Task prompt: Gather, from the data below, each line in which the word "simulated" occurs.

— start Material to process —

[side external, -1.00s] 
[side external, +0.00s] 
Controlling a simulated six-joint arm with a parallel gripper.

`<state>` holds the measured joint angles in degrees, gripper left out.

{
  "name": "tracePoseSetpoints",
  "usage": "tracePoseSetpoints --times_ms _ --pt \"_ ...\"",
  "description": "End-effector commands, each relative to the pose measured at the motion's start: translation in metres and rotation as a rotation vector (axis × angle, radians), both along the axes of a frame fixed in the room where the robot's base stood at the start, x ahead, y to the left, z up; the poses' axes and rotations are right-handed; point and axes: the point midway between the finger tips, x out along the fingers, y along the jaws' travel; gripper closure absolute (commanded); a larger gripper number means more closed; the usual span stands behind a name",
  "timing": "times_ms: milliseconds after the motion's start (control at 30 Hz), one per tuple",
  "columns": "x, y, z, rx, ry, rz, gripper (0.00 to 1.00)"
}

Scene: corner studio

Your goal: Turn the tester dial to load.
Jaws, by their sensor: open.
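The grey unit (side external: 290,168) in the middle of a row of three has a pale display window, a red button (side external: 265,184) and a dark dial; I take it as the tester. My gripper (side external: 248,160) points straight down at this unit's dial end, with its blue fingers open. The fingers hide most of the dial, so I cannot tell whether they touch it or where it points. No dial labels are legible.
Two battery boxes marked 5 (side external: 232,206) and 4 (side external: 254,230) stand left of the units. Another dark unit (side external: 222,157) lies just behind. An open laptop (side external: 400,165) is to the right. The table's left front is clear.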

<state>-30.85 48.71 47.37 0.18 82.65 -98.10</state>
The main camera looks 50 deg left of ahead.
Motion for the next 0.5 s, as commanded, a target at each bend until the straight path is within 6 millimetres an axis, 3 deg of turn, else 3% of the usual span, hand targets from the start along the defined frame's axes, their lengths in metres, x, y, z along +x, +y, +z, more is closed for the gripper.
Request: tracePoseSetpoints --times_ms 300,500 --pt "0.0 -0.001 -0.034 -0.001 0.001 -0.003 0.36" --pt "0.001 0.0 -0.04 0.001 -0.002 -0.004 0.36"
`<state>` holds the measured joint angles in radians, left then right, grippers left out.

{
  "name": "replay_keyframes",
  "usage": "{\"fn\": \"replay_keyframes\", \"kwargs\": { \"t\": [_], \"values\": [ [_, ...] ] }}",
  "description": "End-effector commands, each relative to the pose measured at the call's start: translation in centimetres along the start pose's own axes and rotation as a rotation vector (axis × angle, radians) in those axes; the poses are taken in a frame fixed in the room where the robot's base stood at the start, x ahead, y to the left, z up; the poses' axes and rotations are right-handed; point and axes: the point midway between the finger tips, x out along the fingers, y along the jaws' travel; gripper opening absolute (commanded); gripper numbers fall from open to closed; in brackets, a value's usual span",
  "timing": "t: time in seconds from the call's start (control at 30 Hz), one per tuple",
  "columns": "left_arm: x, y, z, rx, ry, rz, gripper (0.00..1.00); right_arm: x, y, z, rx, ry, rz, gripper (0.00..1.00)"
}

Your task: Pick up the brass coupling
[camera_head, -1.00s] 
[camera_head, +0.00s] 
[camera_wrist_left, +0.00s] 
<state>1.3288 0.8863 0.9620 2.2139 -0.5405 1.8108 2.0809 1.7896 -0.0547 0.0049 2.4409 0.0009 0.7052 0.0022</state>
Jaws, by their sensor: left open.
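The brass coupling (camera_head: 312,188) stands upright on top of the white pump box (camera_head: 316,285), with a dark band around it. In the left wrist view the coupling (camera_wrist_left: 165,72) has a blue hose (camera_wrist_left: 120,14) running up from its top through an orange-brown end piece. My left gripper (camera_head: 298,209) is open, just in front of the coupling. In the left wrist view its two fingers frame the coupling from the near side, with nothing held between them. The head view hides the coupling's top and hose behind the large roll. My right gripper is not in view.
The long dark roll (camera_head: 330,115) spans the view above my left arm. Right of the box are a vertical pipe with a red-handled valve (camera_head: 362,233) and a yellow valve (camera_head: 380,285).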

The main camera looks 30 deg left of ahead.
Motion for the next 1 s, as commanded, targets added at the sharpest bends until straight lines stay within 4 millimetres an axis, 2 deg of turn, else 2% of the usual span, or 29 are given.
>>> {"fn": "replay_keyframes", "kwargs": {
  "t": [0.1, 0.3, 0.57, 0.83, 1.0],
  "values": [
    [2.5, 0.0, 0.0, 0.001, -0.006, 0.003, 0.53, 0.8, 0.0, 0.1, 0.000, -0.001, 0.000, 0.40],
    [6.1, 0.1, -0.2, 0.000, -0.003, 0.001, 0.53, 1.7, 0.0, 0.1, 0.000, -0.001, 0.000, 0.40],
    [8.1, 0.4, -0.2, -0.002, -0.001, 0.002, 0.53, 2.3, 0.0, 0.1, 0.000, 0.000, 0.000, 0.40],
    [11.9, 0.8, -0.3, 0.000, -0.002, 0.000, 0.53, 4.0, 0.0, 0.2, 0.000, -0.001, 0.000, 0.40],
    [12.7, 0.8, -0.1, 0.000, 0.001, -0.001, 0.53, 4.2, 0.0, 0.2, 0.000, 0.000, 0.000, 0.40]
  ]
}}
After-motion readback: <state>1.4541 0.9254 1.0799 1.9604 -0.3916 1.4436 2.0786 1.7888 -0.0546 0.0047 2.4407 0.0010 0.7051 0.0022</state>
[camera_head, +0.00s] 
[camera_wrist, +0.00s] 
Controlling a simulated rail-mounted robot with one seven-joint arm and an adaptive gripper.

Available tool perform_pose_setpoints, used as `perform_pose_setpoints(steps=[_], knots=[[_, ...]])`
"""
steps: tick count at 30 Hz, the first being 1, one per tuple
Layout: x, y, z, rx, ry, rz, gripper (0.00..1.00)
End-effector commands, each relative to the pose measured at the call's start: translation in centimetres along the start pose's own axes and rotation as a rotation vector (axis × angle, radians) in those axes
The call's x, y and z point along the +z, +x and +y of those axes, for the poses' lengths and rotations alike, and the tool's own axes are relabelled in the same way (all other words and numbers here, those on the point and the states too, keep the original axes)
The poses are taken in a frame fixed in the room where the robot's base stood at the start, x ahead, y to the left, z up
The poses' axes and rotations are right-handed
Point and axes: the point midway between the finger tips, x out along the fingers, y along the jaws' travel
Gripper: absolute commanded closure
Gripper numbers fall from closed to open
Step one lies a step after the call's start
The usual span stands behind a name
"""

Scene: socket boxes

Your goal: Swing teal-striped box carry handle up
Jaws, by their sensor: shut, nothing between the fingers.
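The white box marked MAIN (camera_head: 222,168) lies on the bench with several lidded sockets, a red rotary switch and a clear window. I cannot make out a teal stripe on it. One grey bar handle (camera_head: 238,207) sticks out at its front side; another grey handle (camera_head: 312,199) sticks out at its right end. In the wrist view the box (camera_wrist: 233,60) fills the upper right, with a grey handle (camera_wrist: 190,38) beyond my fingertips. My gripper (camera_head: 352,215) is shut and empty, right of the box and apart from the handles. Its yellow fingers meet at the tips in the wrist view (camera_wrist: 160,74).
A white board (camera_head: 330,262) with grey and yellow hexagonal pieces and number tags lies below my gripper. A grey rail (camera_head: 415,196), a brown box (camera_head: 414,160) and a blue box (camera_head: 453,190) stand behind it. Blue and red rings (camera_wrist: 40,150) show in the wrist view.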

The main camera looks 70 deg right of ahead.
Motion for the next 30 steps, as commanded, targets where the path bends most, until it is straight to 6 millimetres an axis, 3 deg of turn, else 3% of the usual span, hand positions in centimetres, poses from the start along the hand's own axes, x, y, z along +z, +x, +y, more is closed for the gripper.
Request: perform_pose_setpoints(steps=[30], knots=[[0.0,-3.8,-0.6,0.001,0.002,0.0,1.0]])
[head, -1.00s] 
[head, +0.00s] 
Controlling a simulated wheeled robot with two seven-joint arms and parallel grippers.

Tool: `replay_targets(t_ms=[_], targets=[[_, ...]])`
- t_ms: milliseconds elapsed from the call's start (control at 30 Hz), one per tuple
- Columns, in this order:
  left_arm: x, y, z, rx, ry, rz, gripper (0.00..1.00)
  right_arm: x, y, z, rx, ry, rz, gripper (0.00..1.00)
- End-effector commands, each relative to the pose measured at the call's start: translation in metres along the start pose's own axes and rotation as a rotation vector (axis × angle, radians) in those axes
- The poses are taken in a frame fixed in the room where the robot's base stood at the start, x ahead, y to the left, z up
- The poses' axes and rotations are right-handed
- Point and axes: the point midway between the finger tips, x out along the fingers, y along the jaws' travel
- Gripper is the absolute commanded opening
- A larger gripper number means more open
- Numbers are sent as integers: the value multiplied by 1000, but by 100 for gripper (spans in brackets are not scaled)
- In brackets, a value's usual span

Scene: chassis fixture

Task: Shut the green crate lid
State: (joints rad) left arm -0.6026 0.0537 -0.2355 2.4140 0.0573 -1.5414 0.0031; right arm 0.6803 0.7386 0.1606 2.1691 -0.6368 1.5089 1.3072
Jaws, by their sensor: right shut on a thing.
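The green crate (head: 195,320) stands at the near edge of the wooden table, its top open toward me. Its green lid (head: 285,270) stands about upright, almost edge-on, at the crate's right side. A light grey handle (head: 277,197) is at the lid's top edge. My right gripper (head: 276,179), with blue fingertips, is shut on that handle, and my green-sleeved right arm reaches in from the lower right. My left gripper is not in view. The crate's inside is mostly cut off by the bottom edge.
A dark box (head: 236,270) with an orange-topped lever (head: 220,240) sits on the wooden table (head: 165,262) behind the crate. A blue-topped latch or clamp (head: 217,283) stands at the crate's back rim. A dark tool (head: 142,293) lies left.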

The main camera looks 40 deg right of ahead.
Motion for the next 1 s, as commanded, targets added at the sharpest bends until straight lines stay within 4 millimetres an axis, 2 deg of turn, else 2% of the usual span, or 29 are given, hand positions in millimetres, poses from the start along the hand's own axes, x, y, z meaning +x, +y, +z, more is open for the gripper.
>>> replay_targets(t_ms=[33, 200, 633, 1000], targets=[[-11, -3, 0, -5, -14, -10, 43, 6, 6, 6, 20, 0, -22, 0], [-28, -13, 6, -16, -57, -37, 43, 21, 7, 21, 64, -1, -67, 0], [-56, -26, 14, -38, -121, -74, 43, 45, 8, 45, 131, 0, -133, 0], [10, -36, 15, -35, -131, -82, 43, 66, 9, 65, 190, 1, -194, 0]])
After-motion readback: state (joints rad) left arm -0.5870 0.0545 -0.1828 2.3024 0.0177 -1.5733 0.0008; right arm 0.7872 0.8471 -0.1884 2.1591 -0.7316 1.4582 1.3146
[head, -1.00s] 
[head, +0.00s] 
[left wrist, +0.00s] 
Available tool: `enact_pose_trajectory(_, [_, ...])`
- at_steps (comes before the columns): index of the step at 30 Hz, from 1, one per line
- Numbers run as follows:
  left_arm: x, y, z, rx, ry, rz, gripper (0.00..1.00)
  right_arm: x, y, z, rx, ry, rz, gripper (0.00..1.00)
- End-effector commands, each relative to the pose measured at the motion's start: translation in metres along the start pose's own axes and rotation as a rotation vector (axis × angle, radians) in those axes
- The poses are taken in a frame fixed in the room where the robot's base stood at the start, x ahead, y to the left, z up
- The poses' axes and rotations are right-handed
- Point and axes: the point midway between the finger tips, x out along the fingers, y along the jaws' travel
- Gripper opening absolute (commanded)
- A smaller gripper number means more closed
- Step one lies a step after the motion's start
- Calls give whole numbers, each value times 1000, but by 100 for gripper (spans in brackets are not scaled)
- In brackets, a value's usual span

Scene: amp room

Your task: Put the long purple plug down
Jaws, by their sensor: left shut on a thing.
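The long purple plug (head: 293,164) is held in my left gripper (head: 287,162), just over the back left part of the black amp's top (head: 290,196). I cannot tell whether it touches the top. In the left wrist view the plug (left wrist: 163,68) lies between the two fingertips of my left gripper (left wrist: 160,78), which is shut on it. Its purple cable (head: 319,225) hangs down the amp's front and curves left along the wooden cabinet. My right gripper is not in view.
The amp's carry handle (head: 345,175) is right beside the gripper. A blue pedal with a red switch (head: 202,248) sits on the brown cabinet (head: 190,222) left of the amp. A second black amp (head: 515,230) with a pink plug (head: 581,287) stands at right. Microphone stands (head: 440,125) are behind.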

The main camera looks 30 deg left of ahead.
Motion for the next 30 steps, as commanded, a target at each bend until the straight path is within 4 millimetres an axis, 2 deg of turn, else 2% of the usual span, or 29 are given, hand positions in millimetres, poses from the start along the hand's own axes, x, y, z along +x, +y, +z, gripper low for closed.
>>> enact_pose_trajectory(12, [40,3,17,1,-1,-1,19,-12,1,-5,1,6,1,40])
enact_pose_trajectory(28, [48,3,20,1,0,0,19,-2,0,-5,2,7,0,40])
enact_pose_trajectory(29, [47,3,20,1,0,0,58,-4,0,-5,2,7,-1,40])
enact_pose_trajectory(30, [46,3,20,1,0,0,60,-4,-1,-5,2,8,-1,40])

— end Material to process —

Solution:
Controlling a simulated six-joint arm with a parallel gripper.
Controlling a simulated rail-mounted robot with one seven-joint arm and an adaptive gripper.
Controlling a simulated wheeled robot with two seven-joint arms and parallel grippers.

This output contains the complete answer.